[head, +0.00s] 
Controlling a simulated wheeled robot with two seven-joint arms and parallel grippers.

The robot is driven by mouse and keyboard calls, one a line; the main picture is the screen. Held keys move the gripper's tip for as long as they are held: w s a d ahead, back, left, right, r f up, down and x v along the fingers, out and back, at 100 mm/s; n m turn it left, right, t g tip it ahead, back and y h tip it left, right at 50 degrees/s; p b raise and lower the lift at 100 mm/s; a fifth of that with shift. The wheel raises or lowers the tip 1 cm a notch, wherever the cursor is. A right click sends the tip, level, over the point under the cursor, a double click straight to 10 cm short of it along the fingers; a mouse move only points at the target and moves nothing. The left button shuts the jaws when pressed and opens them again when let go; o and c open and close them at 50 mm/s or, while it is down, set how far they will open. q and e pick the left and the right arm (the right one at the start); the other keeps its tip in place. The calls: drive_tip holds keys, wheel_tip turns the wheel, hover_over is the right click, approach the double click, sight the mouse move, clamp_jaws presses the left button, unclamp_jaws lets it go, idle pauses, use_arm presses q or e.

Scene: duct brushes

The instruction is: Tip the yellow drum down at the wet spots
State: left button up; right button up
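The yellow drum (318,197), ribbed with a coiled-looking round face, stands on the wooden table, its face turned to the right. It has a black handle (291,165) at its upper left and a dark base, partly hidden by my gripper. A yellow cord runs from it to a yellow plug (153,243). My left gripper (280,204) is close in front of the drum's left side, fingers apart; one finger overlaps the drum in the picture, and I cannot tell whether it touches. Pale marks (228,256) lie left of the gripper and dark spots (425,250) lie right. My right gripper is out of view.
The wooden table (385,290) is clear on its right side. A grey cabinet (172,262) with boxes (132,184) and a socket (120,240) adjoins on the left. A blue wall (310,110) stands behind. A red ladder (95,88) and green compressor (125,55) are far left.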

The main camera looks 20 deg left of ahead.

********************

The request.
Transcribe word for word the lines from the one holding "The instruction is: Tip" to the last line of the listing above, inclusive.

Complete response.
The instruction is: Tip the yellow drum down at the wet spots
State: left button up; right button up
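The yellow drum (318,197), ribbed with a coiled-looking round face, stands on the wooden table, its face turned to the right. It has a black handle (291,165) at its upper left and a dark base, partly hidden by my gripper. A yellow cord runs from it to a yellow plug (153,243). My left gripper (280,204) is close in front of the drum's left side, fingers apart; one finger overlaps the drum in the picture, and I cannot tell whether it touches. Pale marks (228,256) lie left of the gripper and dark spots (425,250) lie right. My right gripper is out of view.
The wooden table (385,290) is clear on its right side. A grey cabinet (172,262) with boxes (132,184) and a socket (120,240) adjoins on the left. A blue wall (310,110) stands behind. A red ladder (95,88) and green compressor (125,55) are far left.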

The main camera looks 20 deg left of ahead.

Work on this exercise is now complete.